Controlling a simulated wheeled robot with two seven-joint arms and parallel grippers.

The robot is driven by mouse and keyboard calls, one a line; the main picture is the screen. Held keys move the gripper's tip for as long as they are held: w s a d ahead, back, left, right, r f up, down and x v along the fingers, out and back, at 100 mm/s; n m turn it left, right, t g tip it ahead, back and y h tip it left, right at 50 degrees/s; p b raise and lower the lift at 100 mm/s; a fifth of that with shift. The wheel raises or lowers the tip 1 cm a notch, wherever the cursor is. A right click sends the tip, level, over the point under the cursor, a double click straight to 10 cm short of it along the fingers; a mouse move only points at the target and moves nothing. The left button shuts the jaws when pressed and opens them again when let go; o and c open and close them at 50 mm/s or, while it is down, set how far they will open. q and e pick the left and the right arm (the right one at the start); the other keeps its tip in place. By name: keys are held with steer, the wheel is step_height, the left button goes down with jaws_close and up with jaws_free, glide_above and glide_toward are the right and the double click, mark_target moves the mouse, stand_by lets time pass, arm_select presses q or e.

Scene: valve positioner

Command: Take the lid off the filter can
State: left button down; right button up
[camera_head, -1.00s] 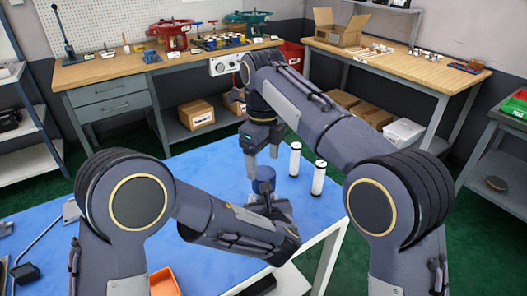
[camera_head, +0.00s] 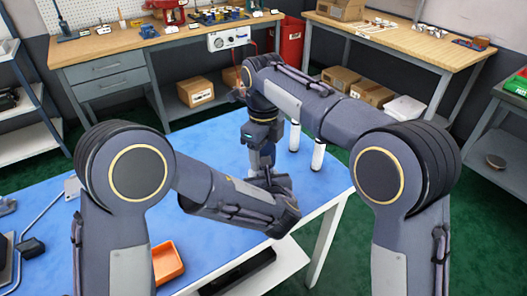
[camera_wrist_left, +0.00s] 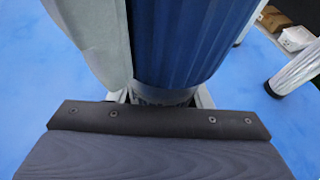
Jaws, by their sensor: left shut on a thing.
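The filter can shows in the left wrist view as a blue ribbed cylinder (camera_wrist_left: 190,40) above a narrow grey band (camera_wrist_left: 160,96). My left gripper (camera_head: 272,180) is shut on its lower part, low over the blue table. In the head view the can is almost wholly hidden behind my grippers. My right gripper (camera_head: 260,155) is down over the can from above. One of its grey fingers (camera_wrist_left: 95,40) stands close along the blue part in the left wrist view; whether it presses on it cannot be told. Its other finger is hidden there.
Two white cylinders (camera_head: 294,136) (camera_head: 318,155) stand on the blue table (camera_head: 210,140) just right of the grippers. An orange tray (camera_head: 167,262) lies near the front edge. Tools lie at the left. Wooden benches (camera_head: 160,42) stand behind.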

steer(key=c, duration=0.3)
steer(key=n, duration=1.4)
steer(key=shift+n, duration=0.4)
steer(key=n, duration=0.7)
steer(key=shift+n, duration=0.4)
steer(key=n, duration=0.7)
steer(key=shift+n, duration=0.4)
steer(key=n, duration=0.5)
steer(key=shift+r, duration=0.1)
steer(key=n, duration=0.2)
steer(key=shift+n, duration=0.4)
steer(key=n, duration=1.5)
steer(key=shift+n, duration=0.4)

☆ ☆ ☆ ☆ ☆ ☆ ☆

**WRITTEN TASK:**
Repeat all of the data above word for word, minus the pictures.

**FINAL RESULT:**
Controlling a simulated wheeled robot with two seven-joint arms and parallel grippers.

The robot is driven by mouse and keyboard calls, one a line; the main picture is the screen. Held keys move the gripper's tip for as long as they are held: w s a d ahead, back, left, right, r f up, down and x v along the fingers, out and back, at 100 mm/s; n m turn it left, right, t g tip it ahead, back and y h tip it left, right at 50 degrees/s; p b raise and lower the lift at 100 mm/s; a fifth of that with shift. The wheel raises or lowers the tip 1 cm a notch, wherever the cursor is. A right click sends the tip, level, over the point under the cursor, a double click straight to 10 cm short of it along the fingers; a mouse move only points at the target and moves nothing. The left button shuts the jaws when pressed and opens them again when let go; o and c open and close them at 50 mm/s or, while it is down, set how far they will open. q and e pick the left and the right arm (the right one at the start); the other keeps its tip in place. By name: keys are held with steer, the wheel is step_height, the left button goes down with jaws_close and up with jaws_free, glide_above and glide_toward are the right and the double click, mark_target moves the mouse, stand_by lets time pass, arm_select presses q or e.

Scene: valve positioner

Command: Take the lid off the filter can
State: left button down; right button up
[camera_head, -1.00s] 
[camera_head, +0.00s] 
[camera_wrist_left, +0.00s] 
Jaws, by their sensor: left shut on a thing.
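The filter can shows in the left wrist view as a blue ribbed cylinder (camera_wrist_left: 190,40) above a narrow grey band (camera_wrist_left: 160,96). My left gripper (camera_head: 272,180) is shut on its lower part, low over the blue table. In the head view the can is almost wholly hidden behind my grippers. My right gripper (camera_head: 260,155) is down over the can from above. One of its grey fingers (camera_wrist_left: 95,40) stands close along the blue part in the left wrist view; whether it presses on it cannot be told. Its other finger is hidden there.
Two white cylinders (camera_head: 294,136) (camera_head: 318,155) stand on the blue table (camera_head: 210,140) just right of the grippers. An orange tray (camera_head: 167,262) lies near the front edge. Tools lie at the left. Wooden benches (camera_head: 160,42) stand behind.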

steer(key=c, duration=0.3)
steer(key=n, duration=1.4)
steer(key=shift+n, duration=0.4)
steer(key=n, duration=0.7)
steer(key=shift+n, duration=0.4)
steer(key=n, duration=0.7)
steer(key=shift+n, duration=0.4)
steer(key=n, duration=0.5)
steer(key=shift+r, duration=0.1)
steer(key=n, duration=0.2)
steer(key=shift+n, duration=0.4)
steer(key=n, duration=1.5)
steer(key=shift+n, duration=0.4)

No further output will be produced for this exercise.